The point of the Biafran struggle hints
towards a search for economic welfare of the Igbo people. The fact that Nigeria
has been on a dwindling path ever since Independence and moreso, since after
the genocidal Nigeria-Biafra war is more reason why the Biafran dream has such
momentum today.

The agitation today, however, has a more political outlook and needs a lot of improvement and strategy to make it more effective. One of the things that the energy used in agitating for Biafra should be used to achieve is an economic Biafra even in Nigeria. For years, I have continually preached about the importance of developing Igbo land from the rubbles currently lacking in infrastructure which it is now, to the African hub of development, which Biafra is destined to be. And through my imprint, Ndigbo Awake, I have mapped out a master-plan, to be unveiled in a few years, through which I intend to contribute to this vision.

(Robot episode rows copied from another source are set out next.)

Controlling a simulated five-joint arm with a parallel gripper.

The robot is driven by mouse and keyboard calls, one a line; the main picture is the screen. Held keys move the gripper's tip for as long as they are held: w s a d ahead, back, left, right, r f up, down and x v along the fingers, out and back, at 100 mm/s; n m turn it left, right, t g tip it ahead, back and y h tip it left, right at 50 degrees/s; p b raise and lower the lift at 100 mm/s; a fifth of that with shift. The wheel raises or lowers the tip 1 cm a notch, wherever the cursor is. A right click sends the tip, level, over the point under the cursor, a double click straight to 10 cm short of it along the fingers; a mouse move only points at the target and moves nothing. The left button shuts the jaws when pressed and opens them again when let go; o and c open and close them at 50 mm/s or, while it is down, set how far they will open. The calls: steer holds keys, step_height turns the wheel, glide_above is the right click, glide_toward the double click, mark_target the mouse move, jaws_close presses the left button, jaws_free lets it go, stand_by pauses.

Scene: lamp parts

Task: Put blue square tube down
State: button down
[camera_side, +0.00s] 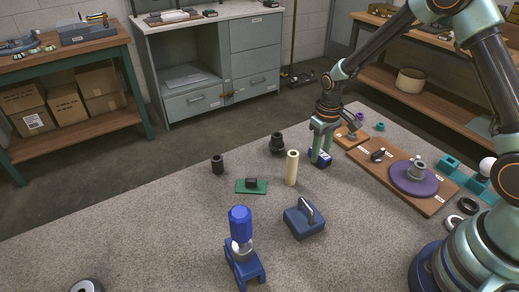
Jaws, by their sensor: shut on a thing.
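My gripper (321,150) points down at the back of the grey work surface, left of the wooden board. It is shut on the blue square tube (320,159), a short dark blue piece with a pale mark on it. The fingers cover part of the tube. The tube is at or close to the surface; I cannot tell whether it touches it.
A cream cylinder (292,168) stands just left of the tube, with a black part (277,145) behind. A blue block with a metal handle (304,220) and an upright blue part (240,225) stand in front. The wooden board (432,205) holds a purple disc (400,182).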

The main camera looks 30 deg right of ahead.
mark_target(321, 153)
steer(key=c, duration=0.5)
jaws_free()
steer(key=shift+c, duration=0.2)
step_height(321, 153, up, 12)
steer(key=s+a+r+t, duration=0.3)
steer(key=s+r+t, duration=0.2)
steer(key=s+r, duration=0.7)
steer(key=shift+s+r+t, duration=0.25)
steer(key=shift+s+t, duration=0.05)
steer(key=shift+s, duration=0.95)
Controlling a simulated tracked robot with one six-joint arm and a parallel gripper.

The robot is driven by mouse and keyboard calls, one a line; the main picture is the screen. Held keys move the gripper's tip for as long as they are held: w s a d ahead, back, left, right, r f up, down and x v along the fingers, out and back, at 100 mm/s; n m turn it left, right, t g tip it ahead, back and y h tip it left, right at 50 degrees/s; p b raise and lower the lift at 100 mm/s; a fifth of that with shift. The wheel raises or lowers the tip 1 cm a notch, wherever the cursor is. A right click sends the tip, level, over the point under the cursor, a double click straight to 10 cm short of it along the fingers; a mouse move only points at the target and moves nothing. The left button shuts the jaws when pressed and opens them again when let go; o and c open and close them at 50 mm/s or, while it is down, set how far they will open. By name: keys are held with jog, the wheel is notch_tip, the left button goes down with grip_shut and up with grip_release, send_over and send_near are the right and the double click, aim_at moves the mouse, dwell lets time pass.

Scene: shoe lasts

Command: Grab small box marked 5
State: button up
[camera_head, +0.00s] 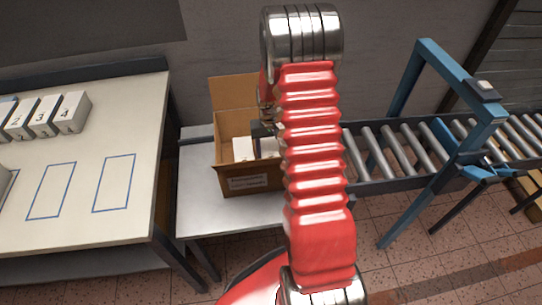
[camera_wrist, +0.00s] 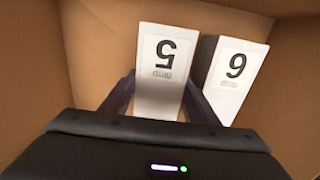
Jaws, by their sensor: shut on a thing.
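The small white box marked 5 (camera_wrist: 164,70) stands inside the cardboard box (camera_head: 250,180), its number upside down in the wrist view. My gripper (camera_wrist: 160,98) is shut on it, with one dark finger on each side. In the head view my gripper (camera_head: 262,130) reaches down into the cardboard box, mostly hidden by my red arm. A white box top (camera_head: 243,148) shows in there, but its number cannot be read.
A white box marked 6 (camera_wrist: 232,75) stands close to the right finger. Cardboard walls surround both boxes. The left table (camera_head: 75,210) holds several numbered boxes (camera_head: 45,117) and blue outlined rectangles. A roller conveyor (camera_head: 400,150) with a blue frame stands at right.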

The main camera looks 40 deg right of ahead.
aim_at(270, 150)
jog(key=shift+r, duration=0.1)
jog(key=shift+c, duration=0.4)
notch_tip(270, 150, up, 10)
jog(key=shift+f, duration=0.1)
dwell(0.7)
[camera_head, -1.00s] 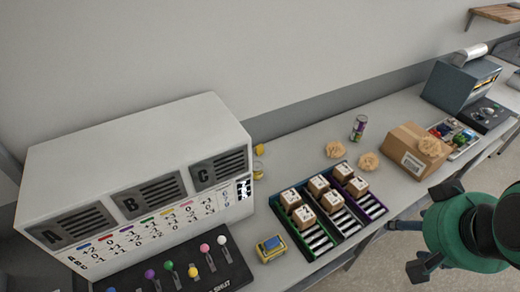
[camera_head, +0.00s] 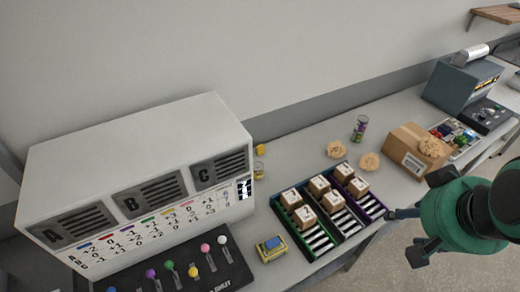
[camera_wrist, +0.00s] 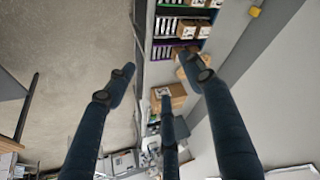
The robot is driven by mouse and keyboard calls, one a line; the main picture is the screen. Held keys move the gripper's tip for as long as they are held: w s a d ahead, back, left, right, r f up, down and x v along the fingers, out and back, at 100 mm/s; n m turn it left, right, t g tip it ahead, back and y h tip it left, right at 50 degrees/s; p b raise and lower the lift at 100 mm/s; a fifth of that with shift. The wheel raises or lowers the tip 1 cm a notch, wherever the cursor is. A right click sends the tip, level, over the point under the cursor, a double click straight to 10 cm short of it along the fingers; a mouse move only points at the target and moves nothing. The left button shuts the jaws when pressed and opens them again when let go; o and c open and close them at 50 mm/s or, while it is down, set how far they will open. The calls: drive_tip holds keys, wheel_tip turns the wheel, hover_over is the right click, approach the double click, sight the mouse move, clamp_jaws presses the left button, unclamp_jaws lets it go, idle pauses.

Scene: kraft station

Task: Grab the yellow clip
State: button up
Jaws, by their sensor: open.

The idea behind an economic Biafra is to
develop Igbo land to the extent where the economy is sustainable and the
infrastructural development is well distributed, as in a land that is able to
sustain itself without depending on the shores of abroad for survival. Every
Igbo man, whether in the agricultural, technological, education, healthcare or
any of the various sectors of human endeavour should be encouraged to think
back home. There is the fact of marginalization acting as an obstacle, but
nobody can stop a determined people.

The politics for Biafra should be strengthened with a strong economic backbone. For what is politics if it does not result in a favourable economic welfare towards the Indigenous people for which it is played. Charity begins at home and so, Ndi Igbo must consider seriously, the act of coming together to build a strong economic backbone in the Southeast, as to ensure an even smoother transition into the Biafra of our dreams.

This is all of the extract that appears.